[Rows from a robot dataset]
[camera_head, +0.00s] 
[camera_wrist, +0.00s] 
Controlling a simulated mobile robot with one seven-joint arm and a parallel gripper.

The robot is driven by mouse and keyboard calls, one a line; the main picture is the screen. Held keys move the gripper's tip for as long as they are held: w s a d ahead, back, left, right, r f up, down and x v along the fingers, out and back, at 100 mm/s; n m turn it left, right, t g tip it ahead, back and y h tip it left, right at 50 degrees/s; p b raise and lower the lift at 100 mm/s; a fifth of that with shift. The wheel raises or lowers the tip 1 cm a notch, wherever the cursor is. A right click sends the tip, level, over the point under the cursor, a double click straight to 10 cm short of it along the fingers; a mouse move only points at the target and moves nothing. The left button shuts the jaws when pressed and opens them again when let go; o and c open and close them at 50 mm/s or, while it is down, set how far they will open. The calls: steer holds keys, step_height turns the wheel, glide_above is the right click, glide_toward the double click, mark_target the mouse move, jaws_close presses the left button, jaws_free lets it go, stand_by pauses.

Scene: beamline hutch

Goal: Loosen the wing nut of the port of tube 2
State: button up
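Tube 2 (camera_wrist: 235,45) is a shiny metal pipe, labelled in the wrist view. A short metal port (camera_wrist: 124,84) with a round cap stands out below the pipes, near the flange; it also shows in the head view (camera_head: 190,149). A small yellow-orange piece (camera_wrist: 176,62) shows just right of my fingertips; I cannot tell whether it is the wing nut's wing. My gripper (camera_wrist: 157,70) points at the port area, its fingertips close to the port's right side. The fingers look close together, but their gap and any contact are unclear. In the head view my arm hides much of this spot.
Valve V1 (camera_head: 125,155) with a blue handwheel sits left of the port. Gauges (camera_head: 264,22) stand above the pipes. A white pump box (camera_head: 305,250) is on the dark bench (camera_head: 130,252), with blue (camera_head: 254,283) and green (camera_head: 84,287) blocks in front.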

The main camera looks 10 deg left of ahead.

* * *

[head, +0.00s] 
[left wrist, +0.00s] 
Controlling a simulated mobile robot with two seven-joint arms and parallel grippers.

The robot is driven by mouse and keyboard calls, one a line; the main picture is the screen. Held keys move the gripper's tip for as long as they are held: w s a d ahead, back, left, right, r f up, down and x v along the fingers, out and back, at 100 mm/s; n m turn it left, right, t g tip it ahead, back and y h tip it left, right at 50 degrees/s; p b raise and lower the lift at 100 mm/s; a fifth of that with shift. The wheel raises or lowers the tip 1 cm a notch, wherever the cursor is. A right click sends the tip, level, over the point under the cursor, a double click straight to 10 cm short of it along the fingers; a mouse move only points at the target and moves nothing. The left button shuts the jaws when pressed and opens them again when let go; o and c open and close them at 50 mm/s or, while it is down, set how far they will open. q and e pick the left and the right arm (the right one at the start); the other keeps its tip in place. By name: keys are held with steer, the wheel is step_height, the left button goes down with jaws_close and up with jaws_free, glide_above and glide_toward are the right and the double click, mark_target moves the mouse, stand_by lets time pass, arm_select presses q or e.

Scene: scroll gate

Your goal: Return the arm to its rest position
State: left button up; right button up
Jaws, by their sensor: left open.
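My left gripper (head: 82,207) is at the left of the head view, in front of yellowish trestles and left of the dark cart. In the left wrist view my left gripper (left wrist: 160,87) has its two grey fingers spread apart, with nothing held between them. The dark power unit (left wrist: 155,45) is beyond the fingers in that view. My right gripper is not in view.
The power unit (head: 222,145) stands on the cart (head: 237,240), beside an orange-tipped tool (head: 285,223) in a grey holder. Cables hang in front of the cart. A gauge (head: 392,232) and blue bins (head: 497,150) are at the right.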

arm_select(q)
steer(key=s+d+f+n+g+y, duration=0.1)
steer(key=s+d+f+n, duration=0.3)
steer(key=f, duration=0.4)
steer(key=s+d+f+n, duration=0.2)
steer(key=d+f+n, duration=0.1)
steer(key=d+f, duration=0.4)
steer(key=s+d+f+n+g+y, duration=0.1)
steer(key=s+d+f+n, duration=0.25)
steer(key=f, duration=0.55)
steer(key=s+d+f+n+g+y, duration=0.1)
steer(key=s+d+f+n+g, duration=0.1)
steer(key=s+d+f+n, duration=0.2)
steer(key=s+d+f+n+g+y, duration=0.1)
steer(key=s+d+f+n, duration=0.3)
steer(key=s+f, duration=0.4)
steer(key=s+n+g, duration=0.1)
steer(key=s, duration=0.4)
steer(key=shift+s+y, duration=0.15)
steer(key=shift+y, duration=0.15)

▸ **What is expected**
Track down every line of the material containing the string "parallel", and copy it.

▸ **Written answer**
Controlling a simulated mobile robot with one seven-joint arm and a parallel gripper.
Controlling a simulated mobile robot with two seven-joint arms and parallel grippers.

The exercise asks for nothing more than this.